The middle-skills-focused Advanced Manufacturing Program received another $20,000 in funding Monday, thanks to a donation from Ruiz Foods.
Representatives of the frozen Mexican food manufacturer presented their check to leaders of the Advanced Manufacturing Consortium, which is composed of 30 area industrial employers taking part in the educational program, at Workforce Solutions Texoma in Sherman. The event drew administrators and employees from participating schools and businesses, as well as economic developers.
“We think this is a great program,” Ruiz Foods Director of Operations Mitch Martin said. “It fits with our mission to impact education in the community. It’s money well donated.”

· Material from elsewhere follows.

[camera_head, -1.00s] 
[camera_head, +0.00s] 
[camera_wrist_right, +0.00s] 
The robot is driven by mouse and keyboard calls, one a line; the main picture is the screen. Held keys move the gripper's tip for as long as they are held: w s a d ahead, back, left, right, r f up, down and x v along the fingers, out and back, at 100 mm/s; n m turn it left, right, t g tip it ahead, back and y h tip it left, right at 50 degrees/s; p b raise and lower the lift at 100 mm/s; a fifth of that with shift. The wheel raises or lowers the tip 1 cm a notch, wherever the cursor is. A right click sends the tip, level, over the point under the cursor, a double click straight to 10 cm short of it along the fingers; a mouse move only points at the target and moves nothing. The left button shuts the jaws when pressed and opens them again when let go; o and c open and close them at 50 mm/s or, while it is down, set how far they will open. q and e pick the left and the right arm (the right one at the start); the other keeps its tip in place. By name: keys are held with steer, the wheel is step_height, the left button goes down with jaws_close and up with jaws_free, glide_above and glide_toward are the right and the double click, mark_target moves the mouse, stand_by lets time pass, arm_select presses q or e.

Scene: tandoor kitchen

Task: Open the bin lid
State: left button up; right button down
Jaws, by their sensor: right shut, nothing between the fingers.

The Advanced Manufacturing Program launched in 2016 and places area high school students in a series of classes and internships as a way to provide them with the skills and certifications needed for manufacturing careers. Students enter the program during their sophomore year of high school and take introductory classes on their respective campuses, before moving over to Grayson College full-time for more advanced courses.
In late June, Grayson College broke ground on its Advance Manufacturing Lab, which is intended to serve as the home-base of the program. Ruiz Foods’ contribution will go toward the $696,000 cost of outfitting the facility with industry-grade tools and machinery and follows closely behind the $20,000 donation made be Eaton B-Line several weeks prior.
Martin described the donation as an “investment” and one that he felt would make for a more agile and able pool of future employees.
“Most of the time, we’re hiring people that didn’t consider manufacturing and we’re training them right from zero,” Martin said. “With this, there’s some education and skill involved upfront, so it will be very helpful to get that leg up, so they hit the ground running.”
Advanced Manufacturing Consortium chair and Emerson Process Manager Plant Manager Mark Anderson met with employers involved in the consortium in late June and challenged them to raise a combined $200,000 by the end of 2017 for the purchase of more equipment. If participating manufacturers can reach $100,000 of that goal, Anderson said the Texas Workforce Commission will also chip in $100,000 to further the program. With $40,000 already in the bank, Anderson said the program was well positioned to achieve its fundraising goal.
“We’re doing great,” Anderson said. “We’ve got a lot of momentum.”
The program has already secured seven mills and lathes for it’s equipment collection.
“This will allow our students to train on the same kind of equipment that our manufacturers are going to have,” Anderson said. “A lot of times, when you go into one of these shops, you’ll see old equipment that’s been donated by the manufacturers themselves and that isn’t necessarily what they’re using now.
Anderson said he believes there to be more donations coming down the pike and that every dollar will help further the program and set the students up for success. The Advanced Manufacturing Program enrolled 12 students during the 2016-2017 school year but is expected to double its participation next year with 25 students.